» Set exercise: Your task is to copy the stretch of lines in the records below that begins with the line containing "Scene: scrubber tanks" and ends with the line containing "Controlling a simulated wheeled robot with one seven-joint", exactly as written, with nothing added.
━━━━━━━━━━━━━━━━
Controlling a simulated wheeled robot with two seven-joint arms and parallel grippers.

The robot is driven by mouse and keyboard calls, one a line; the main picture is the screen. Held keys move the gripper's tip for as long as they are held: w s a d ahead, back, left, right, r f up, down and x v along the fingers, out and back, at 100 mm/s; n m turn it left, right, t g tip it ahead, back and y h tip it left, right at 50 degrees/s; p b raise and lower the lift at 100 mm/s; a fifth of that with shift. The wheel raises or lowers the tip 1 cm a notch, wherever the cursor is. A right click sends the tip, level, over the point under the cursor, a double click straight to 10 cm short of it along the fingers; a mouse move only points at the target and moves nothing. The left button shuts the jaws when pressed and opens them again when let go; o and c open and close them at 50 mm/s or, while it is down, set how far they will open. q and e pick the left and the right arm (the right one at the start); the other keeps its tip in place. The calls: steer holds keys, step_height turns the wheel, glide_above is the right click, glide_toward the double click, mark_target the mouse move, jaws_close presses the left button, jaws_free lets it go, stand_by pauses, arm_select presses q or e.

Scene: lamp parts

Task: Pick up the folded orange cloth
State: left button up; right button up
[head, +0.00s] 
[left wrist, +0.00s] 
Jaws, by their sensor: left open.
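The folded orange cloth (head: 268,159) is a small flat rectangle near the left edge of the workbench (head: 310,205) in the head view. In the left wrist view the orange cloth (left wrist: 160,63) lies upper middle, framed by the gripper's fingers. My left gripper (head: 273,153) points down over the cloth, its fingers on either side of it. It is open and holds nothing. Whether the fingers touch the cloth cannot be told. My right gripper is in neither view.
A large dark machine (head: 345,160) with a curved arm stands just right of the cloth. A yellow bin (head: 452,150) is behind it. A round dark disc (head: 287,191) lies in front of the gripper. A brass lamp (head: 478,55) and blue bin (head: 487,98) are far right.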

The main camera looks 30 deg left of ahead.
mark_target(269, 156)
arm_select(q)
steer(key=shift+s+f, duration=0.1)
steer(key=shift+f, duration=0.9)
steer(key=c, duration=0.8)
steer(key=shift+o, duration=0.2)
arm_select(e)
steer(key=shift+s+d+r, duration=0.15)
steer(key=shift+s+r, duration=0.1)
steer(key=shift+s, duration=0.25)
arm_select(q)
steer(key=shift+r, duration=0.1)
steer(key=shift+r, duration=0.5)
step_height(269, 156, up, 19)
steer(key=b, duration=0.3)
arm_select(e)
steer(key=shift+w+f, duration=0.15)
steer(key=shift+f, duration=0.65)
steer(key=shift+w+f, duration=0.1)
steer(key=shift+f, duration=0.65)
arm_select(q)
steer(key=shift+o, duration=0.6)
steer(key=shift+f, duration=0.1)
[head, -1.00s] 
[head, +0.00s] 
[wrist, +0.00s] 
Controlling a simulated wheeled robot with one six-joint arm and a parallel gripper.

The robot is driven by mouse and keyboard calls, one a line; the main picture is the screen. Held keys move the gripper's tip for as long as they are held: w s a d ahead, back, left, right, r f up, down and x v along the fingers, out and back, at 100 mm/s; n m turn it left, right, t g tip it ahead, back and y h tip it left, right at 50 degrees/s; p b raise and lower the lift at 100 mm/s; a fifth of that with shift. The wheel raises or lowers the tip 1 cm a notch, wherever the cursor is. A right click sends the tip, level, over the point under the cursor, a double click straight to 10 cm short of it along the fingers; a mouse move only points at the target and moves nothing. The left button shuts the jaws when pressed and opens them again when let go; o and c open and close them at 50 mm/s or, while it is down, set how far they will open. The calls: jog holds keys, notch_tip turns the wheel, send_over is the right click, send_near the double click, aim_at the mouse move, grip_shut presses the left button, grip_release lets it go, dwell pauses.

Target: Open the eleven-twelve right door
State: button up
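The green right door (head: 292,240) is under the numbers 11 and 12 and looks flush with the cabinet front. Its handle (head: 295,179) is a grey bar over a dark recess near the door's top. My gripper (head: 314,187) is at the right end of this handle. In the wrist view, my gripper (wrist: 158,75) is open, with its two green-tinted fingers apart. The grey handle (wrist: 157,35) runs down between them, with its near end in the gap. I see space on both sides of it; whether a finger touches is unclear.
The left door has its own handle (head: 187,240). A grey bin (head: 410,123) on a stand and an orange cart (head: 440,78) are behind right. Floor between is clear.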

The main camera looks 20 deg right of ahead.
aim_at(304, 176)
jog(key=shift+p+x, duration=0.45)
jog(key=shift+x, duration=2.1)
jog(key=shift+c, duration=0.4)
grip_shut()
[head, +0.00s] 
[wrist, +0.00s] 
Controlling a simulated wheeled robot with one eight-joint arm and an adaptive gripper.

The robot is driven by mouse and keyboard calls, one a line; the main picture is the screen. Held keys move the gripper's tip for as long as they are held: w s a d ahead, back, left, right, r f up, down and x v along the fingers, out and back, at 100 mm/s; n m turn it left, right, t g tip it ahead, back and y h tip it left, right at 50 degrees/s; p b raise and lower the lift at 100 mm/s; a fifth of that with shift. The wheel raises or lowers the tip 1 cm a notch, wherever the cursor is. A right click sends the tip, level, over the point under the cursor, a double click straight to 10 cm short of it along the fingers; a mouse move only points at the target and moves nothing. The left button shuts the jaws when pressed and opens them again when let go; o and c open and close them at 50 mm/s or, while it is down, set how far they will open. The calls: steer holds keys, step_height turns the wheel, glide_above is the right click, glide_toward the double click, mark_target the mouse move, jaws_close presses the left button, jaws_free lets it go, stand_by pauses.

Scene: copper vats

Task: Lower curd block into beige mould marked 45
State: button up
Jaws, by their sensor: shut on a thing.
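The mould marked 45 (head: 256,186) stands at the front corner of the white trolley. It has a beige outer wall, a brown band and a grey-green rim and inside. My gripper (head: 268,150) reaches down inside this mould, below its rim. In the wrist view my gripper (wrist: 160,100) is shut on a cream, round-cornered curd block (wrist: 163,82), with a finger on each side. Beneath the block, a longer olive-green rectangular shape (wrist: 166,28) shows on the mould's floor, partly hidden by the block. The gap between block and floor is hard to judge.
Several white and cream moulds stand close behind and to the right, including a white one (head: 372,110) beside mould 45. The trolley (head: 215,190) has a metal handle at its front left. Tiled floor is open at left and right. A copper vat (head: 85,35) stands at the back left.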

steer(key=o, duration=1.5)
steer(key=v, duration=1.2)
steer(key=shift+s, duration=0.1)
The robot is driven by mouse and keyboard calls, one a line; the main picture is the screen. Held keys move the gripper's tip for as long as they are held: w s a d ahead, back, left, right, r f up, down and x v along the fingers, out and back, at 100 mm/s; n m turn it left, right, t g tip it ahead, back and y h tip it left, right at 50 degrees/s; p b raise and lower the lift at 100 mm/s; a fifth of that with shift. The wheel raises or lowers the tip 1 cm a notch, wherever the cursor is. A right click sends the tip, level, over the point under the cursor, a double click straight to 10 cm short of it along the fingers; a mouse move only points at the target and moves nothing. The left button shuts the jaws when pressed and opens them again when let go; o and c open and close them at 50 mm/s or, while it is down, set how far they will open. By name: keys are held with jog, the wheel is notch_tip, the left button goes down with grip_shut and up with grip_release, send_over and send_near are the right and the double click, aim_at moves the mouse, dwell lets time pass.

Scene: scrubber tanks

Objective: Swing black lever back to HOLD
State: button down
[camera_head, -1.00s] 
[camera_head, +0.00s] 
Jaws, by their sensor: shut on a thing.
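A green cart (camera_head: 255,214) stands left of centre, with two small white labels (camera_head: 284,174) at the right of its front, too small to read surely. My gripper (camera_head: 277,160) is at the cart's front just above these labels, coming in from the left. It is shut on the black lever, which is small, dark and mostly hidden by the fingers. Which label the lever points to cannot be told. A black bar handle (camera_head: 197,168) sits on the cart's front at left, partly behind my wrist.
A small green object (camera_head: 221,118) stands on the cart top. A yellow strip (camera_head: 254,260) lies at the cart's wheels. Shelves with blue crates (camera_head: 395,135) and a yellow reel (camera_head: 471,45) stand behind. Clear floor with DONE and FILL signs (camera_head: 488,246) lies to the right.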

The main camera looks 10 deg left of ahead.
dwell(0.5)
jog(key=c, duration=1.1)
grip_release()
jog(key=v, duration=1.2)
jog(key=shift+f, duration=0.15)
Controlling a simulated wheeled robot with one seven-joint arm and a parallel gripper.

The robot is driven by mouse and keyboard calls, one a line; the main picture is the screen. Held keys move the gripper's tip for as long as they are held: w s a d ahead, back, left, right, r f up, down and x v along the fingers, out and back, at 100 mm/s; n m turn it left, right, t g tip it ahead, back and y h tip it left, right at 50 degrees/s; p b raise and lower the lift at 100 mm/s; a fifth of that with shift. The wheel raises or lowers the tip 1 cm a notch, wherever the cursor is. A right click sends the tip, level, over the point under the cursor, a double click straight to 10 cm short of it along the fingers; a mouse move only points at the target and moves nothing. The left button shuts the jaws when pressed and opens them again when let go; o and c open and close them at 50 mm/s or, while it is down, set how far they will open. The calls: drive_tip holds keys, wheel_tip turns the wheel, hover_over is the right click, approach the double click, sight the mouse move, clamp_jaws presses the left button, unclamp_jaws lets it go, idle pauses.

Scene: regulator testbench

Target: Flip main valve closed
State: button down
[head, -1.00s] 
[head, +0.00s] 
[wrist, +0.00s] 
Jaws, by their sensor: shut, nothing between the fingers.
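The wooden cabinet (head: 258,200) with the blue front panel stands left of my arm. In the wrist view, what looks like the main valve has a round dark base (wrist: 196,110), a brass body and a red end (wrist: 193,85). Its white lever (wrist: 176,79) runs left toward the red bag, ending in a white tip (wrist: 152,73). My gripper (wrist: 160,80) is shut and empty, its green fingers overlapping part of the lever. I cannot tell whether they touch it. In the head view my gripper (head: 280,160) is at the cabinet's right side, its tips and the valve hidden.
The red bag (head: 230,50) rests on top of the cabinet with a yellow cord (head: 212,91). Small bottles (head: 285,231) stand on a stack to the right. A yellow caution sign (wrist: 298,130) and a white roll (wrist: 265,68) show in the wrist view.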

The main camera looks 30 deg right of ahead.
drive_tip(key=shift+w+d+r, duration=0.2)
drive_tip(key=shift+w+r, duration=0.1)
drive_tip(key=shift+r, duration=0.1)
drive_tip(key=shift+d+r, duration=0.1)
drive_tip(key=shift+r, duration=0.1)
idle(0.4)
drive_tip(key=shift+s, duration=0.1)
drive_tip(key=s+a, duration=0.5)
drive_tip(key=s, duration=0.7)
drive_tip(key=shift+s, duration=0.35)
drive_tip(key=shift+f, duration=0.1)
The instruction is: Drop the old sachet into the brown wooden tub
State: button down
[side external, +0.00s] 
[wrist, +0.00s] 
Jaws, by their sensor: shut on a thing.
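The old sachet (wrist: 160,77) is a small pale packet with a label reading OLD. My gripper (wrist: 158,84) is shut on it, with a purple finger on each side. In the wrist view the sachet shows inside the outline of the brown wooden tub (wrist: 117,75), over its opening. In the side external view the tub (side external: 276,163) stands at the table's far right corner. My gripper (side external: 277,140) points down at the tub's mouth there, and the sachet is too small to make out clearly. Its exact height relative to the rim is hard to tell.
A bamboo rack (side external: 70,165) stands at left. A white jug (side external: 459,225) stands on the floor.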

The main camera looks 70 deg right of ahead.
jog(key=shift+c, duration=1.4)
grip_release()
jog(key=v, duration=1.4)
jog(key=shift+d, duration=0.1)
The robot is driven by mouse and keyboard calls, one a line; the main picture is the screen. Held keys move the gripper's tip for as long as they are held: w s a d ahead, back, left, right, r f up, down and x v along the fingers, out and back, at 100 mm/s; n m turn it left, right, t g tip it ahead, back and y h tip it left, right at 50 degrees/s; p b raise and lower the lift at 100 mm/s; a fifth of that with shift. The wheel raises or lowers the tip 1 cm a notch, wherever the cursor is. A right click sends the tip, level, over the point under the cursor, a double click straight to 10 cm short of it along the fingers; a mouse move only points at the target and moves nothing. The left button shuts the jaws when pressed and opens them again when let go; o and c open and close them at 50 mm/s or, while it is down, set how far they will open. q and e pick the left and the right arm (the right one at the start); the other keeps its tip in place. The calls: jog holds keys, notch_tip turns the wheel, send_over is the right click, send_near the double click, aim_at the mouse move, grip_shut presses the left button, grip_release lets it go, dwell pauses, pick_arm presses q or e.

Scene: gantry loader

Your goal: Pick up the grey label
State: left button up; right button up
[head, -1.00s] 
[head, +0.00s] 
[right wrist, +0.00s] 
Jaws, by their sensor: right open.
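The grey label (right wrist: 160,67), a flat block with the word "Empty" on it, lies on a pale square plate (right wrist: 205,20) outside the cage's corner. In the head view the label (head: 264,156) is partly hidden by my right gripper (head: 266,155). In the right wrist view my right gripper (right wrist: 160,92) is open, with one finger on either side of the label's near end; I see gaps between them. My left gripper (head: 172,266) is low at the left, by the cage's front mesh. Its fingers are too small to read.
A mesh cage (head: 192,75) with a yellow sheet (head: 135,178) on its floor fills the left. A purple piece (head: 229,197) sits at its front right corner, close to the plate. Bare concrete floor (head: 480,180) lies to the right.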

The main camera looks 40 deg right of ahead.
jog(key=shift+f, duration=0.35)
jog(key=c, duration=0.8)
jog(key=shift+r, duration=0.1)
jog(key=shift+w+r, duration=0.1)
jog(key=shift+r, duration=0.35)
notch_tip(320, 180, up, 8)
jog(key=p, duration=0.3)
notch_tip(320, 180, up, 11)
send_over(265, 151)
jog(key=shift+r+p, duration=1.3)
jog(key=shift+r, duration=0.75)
━━━━━━━━━━━━━━━━
» Result of this exercise:
Scene: scrubber tanks

Objective: Swing black lever back to HOLD
State: button down
[camera_head, -1.00s] 
[camera_head, +0.00s] 
Jaws, by their sensor: shut on a thing.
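A green cart (camera_head: 255,214) stands left of centre, with two small white labels (camera_head: 284,174) at the right of its front, too small to read surely. My gripper (camera_head: 277,160) is at the cart's front just above these labels, coming in from the left. It is shut on the black lever, which is small, dark and mostly hidden by the fingers. Which label the lever points to cannot be told. A black bar handle (camera_head: 197,168) sits on the cart's front at left, partly behind my wrist.
A small green object (camera_head: 221,118) stands on the cart top. A yellow strip (camera_head: 254,260) lies at the cart's wheels. Shelves with blue crates (camera_head: 395,135) and a yellow reel (camera_head: 471,45) stand behind. Clear floor with DONE and FILL signs (camera_head: 488,246) lies to the right.

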The main camera looks 10 deg left of ahead.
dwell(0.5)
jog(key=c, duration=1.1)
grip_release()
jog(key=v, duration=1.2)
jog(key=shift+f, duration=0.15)
Controlling a simulated wheeled robot with one seven-joint arm and a parallel gripper.

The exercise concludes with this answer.